Losing a loved one who transitions to our Lord is difficult. As my pastor told me during the death of my mother, grieving requires hard but necessary work. A process and part of grieving is going with family and friends to the gravesite to inter and say goodbye to the earthly body.
That process certainly does not need to be interrupted by a rude and reckless driver, either ignoring the laws of this state or not paying attention. So, what does North Carolina law require when a motorist either comes upon a funeral procession from behind or from the opposite direction?
Our law is contained in N.C.G.S § 20-157.1. The law requires each car in the procession to have both its headlights on and hazards flashing. The cars shall drive on the right side of the roadway and may proceed through stop signs and stop lights as long as the car is in the procession line.
The cars not in the procession shall not join the procession for purposes of securing the right of way. All operators shall use reasonable care and all must yield to emergency vehicles and law enforcement.
Surprisingly, operators of the vehicles driving in the opposite direction do not have to pull over, although they may. Operators driving in the same direction may pass when there are two or more lanes. They may not drive between vehicles in a procession unless directed by law enforcement and they may not enter an intersection knowing a funeral procession is proceeding, but again, they are permitted to pass the procession in a second lane.
Finally, it is not negligence per se when causing a wreck while violating this law. This means an injured party must prove the negligence beyond violating this law to recover.

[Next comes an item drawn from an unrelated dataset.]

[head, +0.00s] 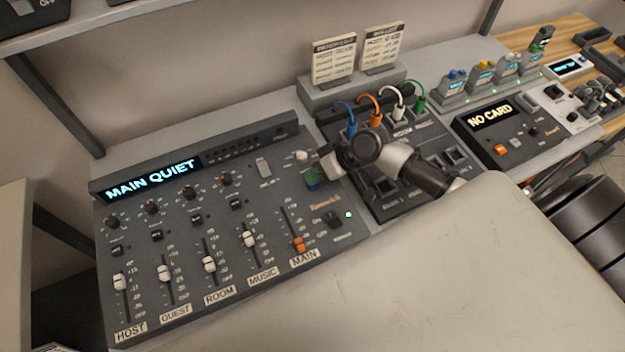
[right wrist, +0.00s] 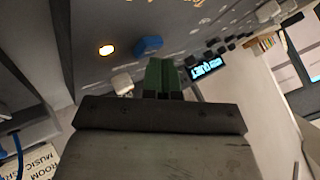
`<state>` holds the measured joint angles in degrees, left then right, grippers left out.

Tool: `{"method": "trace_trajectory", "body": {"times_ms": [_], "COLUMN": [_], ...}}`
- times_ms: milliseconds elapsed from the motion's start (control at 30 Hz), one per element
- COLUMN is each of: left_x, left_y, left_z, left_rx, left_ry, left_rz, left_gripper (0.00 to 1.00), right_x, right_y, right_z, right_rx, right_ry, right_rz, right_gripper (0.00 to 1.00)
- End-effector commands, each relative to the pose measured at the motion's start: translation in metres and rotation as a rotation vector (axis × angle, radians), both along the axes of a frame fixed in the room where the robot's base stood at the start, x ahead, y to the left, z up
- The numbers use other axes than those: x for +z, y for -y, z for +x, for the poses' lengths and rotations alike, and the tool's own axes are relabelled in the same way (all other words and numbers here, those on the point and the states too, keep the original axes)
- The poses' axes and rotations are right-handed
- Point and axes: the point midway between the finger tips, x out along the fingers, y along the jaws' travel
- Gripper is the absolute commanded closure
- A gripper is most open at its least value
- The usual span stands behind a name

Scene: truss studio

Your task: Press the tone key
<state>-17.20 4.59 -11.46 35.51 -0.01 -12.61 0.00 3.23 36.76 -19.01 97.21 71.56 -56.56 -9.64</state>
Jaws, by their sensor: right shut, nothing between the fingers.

Now the safe practice and certainly the most courteous practice is to pull over and not pass. Most drivers do this, but as my father once told me, there is no law against being stupid and rude.
I can remember when my father’s best friend and a close mentor to me, Colonel Karl Wombrod, died. The Colonel played football for Tennessee and was badly wounded at the Battle of the Bulge in World War II. He was also on the team that surveyed the 38th parallel in Korea. He was/is an incredible man. After delivering his eulogy during his funeral in Southern Pines, I was with the family as we drove to the Veterans Cemetery in Fayetteville.
It was spring of that year, and farmers were busy plowing and preparing to plant. Despite them being on large machines and very busy, I was overwhelmed and touched with emotion to see each farmer take the time to come down from their equipment and stop what they were doing to remove their hats and pay their respects. Not only do they feed us, they teach us.
It costs us nothing but a few minutes of our day to be courteous and respectful. Unfortunately, no law can make us do so. Like so much in life, it’s our choice.